Writing about bikes for 20 years. Published in dozens of titles on five continents. Mildly obsessed with discovering how things work.
Ducati has already announced that a Panigale V4-based Streetfighter will join its range in 2020 but this is our clearest view yet of the production-spec machine.
The new 2020 machine was originally revealed in race form as part of a tragic effort to win the Pikes Peak International Hill Climb, giving the Streetfighter V4 a competition heritage before it was even launched. Multiple Pikes Peak winner Carlin Dunne crashed the prototype just yards from the finish line while on course for a record time, dying as a result of his injuries.
While the ill-fated Pikes Peak run gave a very clear look at a race-prepared version of the new Streetfighter V4, the production street bike will have significant differences, as revealed here.
As seen in the original race-spec prototype, all the main mechanical parts are ported straight from the Panigale V4, including the 1103cc V4 engine, the half-length chassis, single-sided swingarm and even the fuel tank and rear bodywork. Conversion into Streetfighter form is achieved by stripping off the front fairing and bolting on a set of tall, wide bars and new nose and side panels.
Race-spec Streetfighter V4 Prototype was used at Pikes Peak
The new spy shots confirm that the Streetfighter V4 will be offered in two versions, mirroring the Panigale V4 range. The Pikes Peak racer was the higher-spec ‘S’ model, complete with Ohlins suspension front and rear, while the new pictures show a base version with the Showa BPF forks and Sachs rear shock from the cheapest Panigale V4. It also has the 10-spoke wheels of the lower-priced Panigale V4, where the S version uses forged wheels with a different design.
Another unsurprising change seen on the road-spec Streetfighter V4 is the adoption of the same exhaust system that’s used on the production Panigale rather than the race Akrapovic of the Pikes Peak bike. The use of an identical exhaust system suggests the V4 engine hasn’t been significantly retuned for the Streetfighter compared to the Panigale. That makes sense, since Ducati wants the bike to the most powerful naked model on the market. At the moment, MV Agusta’s 2019 Brutale 1000 wears that crown with 208hp, or 212hp with a race exhaust. The Panigale’s stock 214hp at 13,000rpm will give Ducati the lead that it wants, but there’s little margin to retune the engine for the Streetfighter V4.
We also see the road version using the same licence plate hanger and rear indicators as the Panigale, and that it has twin headlights fitted into the front fairing where the race bike used the holes as air intakes.
Racer's winglets don't feature on spied base-model Streetfighter V4
For an unfaired bike, the Streetfighter actually has a lot of body panels.

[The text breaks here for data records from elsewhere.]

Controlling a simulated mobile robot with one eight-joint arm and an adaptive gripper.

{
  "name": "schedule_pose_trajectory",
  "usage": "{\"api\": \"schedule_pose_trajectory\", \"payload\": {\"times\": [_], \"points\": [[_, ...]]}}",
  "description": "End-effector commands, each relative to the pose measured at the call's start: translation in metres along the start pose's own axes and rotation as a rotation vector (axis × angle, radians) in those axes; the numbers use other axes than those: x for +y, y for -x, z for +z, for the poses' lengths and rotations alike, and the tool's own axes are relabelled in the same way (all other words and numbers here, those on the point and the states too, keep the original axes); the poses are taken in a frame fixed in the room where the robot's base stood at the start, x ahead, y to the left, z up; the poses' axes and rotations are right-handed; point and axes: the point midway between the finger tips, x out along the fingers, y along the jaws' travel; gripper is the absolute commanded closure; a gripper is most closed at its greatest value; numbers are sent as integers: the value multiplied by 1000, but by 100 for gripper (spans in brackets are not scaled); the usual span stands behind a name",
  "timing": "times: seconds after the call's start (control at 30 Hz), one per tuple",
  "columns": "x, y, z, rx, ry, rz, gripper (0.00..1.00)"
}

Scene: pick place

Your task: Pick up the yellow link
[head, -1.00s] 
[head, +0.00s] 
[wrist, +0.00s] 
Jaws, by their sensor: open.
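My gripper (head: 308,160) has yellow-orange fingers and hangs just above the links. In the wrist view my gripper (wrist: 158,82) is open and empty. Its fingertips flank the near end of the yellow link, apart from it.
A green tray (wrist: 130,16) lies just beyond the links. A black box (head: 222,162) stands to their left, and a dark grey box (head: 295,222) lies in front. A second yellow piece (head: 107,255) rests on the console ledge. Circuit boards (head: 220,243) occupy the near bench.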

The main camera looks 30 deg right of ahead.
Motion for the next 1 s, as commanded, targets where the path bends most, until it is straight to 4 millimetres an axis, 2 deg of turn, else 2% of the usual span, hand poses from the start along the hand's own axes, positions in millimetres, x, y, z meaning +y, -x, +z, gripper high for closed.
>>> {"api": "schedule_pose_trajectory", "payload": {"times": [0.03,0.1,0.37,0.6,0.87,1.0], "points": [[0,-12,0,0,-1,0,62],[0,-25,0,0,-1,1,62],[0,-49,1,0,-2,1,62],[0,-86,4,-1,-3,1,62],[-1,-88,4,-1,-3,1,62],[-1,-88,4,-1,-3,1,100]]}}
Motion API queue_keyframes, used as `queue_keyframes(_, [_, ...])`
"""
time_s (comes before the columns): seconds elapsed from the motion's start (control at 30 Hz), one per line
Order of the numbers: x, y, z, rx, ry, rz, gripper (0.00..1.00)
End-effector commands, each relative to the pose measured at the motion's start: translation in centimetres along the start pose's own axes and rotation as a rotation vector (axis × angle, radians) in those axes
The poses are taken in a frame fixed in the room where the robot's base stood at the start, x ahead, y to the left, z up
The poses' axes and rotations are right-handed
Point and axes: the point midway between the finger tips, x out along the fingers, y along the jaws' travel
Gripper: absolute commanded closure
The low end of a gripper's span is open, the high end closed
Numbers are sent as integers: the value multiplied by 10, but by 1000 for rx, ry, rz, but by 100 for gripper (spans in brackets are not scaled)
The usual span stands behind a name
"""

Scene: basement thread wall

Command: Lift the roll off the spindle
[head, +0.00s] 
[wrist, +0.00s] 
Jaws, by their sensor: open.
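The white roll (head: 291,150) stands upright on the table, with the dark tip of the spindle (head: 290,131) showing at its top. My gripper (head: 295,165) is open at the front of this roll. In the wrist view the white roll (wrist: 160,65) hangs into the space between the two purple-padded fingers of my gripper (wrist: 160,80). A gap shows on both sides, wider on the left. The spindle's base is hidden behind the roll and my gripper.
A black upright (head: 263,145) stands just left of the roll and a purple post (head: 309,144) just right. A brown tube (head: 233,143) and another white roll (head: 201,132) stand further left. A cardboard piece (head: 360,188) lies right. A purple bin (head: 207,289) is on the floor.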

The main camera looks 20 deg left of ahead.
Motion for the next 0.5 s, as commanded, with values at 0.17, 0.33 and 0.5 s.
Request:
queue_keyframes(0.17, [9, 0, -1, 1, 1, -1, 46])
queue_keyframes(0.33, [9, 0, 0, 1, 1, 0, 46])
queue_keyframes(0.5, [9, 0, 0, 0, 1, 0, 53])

The MotoGP-derived engine might be an engineering masterpiece but it’s not designed to be on show, so the Streetfighter covers it with bodywork. On the newly-spied, base-model Streetfighter V4 prototype, those side panels do without the dual winglets that featured on the Pikes Peak racer. Whether the higher-spec ‘S’ version features the wings remains to be seen; they might have been purely there for the competition model, but it’s hard to imagine Ducati won’t opt to use them at least one version of the production bike.
The bike is expected in dealers in around March next year after an official unveiling at the EICMA show this November. Prices? They’re unlikely to be far from those of the faired Panigale V4, with the base version starting at around the £19,000 mark and the S coming in at around £24,000.